RD: Sheila's success at ‘Nova definitely encouraged me to look into the program. When I had a chance to meet the team and Marcus (Coach O’Sullivan) I got such a positive feeling from the environment and I knew it was a team that I would be very interested in joining. Marcus as you know is a legend in our sport so to be coached by him was probably the biggest factor for me. Academically Villanova has one of the top Business programs in the U.S. so that was ideal and in the end I was so happy when I was offered a spot on the team by Marcus. It has been a lot of work as a student athlete but the experience has turned out to be even better than I had expected. I do owe a lot to Sheila for getting me in contact with Marcus and encouraging me to look at the program.
CK: What is your degree programme?
RD: I’m studying Business and plan to major in Marketing with a minor in Finance or Entrepreneurship.
CK: What are your racing and training goals for this spring?

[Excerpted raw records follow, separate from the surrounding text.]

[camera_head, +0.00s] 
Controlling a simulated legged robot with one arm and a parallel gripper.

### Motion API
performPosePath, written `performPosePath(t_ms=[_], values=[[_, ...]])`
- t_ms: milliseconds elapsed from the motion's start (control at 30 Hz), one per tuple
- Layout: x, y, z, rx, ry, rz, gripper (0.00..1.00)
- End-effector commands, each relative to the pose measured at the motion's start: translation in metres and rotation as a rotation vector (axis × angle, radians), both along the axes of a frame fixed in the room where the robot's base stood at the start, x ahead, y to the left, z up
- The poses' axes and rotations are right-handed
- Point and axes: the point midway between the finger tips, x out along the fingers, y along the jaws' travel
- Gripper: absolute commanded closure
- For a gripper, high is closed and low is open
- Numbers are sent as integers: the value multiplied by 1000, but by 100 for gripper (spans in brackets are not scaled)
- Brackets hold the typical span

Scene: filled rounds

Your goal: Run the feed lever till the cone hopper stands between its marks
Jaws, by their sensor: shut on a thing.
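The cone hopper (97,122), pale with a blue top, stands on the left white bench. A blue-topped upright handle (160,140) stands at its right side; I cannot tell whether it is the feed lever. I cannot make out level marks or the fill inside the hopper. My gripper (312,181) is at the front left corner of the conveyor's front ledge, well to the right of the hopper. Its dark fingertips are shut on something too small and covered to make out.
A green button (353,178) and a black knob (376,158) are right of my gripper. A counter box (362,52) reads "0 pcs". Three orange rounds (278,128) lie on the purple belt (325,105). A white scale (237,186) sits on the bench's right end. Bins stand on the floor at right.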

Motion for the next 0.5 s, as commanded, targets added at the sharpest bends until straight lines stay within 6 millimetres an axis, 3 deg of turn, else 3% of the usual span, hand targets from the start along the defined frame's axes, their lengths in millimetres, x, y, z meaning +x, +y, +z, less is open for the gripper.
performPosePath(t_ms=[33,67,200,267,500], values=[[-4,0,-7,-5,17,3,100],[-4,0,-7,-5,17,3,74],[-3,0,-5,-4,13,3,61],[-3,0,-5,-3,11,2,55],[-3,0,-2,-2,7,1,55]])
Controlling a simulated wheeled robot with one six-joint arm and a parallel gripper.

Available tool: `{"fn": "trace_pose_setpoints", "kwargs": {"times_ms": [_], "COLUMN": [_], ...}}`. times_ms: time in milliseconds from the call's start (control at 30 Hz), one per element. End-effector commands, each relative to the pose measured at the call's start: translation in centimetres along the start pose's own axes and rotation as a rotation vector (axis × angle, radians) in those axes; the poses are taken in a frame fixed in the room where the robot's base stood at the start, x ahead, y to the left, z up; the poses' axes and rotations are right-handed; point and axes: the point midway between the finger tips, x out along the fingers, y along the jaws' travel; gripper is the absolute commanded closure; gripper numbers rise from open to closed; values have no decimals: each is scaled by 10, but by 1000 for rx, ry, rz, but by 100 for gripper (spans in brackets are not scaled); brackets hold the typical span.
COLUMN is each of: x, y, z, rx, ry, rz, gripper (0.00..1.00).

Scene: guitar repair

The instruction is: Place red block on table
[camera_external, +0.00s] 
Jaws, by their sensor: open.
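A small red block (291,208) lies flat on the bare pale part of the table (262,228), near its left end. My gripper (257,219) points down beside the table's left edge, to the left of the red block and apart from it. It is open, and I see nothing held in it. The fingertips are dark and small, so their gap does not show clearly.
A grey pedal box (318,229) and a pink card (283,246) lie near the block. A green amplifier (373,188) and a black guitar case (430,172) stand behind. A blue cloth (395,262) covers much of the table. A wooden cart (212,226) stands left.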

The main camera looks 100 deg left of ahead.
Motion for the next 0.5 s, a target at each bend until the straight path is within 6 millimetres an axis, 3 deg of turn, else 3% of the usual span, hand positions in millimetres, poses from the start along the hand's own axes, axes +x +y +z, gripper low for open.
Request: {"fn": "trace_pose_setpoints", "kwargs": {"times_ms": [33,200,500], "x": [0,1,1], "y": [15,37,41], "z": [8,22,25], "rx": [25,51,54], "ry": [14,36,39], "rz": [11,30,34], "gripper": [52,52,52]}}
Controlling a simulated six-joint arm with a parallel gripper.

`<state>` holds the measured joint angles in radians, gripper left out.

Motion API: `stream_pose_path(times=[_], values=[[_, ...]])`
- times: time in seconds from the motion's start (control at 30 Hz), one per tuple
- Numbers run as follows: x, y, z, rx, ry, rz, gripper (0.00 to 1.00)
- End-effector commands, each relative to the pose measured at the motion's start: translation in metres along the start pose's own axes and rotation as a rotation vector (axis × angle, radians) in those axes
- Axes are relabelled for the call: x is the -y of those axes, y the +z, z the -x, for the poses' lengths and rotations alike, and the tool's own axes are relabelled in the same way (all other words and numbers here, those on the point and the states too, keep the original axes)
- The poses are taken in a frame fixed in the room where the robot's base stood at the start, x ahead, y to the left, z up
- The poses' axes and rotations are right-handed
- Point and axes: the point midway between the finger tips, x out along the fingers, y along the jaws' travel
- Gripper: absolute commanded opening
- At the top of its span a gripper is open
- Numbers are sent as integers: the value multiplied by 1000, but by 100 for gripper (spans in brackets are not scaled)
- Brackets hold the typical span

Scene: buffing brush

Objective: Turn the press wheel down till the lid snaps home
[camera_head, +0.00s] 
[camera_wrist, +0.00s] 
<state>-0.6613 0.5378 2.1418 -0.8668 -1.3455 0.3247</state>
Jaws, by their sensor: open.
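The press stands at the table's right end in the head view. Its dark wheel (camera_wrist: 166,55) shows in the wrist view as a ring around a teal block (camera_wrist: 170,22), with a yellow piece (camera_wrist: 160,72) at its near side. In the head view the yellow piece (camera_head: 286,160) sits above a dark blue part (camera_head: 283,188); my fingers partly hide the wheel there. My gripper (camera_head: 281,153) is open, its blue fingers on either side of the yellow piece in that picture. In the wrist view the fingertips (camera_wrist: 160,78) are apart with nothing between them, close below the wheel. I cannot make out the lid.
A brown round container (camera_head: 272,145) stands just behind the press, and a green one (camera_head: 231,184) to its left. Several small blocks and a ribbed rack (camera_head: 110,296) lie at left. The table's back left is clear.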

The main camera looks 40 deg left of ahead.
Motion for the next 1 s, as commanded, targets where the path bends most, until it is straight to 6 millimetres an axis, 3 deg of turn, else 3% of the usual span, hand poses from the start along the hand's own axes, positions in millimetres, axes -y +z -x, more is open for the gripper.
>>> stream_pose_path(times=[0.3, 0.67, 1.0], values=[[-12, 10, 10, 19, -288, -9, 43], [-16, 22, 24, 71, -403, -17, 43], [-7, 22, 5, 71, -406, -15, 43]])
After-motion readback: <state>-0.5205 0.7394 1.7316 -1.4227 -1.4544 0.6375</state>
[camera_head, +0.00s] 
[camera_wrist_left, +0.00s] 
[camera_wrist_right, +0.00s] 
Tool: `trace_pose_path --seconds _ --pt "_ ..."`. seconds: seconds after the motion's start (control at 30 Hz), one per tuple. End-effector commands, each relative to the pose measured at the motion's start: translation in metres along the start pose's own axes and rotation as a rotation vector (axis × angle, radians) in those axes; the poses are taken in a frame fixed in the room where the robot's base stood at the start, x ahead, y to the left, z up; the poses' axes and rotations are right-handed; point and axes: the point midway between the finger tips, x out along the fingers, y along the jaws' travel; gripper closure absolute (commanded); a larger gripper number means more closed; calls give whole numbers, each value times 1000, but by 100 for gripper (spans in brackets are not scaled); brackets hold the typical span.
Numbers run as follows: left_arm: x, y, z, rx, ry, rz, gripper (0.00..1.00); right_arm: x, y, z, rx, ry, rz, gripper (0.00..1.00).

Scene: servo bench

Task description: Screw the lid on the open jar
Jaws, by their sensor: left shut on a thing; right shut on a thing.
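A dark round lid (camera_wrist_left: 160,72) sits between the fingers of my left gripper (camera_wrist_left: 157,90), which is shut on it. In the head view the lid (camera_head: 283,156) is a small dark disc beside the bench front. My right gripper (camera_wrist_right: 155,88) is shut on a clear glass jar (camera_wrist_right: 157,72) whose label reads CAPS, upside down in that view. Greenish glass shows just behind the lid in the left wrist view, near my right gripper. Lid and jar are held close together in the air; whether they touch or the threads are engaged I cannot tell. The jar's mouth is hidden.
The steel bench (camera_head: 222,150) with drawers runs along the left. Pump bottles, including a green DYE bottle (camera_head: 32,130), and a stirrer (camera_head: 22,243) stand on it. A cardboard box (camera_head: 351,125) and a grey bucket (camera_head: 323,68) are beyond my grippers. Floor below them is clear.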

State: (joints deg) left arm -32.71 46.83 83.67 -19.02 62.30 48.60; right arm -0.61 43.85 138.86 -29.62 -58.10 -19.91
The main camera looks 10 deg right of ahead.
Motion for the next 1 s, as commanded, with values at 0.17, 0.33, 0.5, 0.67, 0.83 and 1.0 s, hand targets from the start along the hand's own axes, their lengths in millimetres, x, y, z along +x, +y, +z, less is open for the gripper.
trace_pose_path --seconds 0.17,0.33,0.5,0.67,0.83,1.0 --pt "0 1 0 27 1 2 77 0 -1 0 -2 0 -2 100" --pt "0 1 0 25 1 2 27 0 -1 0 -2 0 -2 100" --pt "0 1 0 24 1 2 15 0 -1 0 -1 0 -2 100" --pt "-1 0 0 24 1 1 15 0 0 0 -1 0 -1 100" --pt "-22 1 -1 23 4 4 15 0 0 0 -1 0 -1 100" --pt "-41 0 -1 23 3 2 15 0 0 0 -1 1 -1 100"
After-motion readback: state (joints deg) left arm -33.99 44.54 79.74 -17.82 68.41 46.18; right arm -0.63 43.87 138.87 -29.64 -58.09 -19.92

RD: Penn Relays is a big goal for us as a team, and winning a relay there is always a something we would like to do. Besides that I hope to put myself in a position to qualify for the NCAA Outdoor Track and Field Championships and hopefully pick up some points at the Big East Championships to try to help our entire team get a top-three spot in the conference. If I can lower my PB’s in the process that would be great as well.